MATERIAL -
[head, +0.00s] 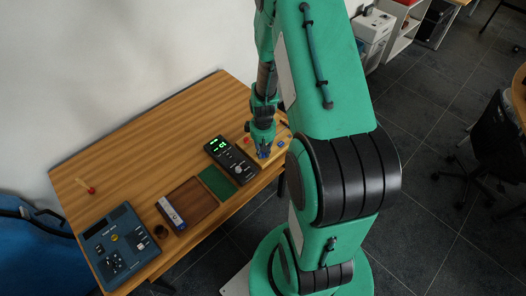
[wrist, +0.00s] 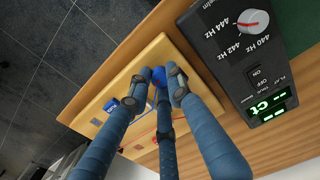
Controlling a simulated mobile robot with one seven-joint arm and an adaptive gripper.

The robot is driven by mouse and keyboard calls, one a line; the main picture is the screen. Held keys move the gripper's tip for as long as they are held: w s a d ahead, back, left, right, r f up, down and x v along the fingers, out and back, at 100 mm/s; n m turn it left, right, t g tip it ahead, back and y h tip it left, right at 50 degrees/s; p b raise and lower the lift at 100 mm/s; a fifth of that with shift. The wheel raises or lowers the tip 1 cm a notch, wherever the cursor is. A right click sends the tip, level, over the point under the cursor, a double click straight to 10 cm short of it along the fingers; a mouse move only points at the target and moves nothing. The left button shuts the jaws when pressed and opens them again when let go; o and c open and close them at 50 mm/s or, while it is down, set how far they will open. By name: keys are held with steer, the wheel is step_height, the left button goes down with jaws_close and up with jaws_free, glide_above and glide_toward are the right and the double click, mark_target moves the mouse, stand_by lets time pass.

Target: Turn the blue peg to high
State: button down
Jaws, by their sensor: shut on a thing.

EXERCISE OBJECTIVE - Repeat all of the data above word for word, minus the pictures.

FINISHED ANSWER -
[head, +0.00s] 
[wrist, +0.00s] 
Controlling a simulated mobile robot with one seven-joint arm and an adaptive gripper.

The robot is driven by mouse and keyboard calls, one a line; the main picture is the screen. Held keys move the gripper's tip for as long as they are held: w s a d ahead, back, left, right, r f up, down and x v along the fingers, out and back, at 100 mm/s; n m turn it left, right, t g tip it ahead, back and y h tip it left, right at 50 degrees/s; p b raise and lower the lift at 100 mm/s; a fifth of that with shift. The wheel raises or lowers the tip 1 cm a notch, wherever the cursor is. A right click sends the tip, level, over the point under the cursor, a double click straight to 10 cm short of it along the fingers; a mouse move only points at the target and moves nothing. The left button shuts the jaws when pressed and opens them again when let go; o and c open and close them at 50 mm/s or, while it is down, set how far they will open. By name: keys are held with steer, the wheel is step_height, the left button goes down with jaws_close and up with jaws_free, glide_above and glide_toward are the right and the double click, mark_target moves the mouse, stand_by lets time pass.

Target: Turn the blue peg to high
State: button down
Jaws, by their sensor: shut on a thing.

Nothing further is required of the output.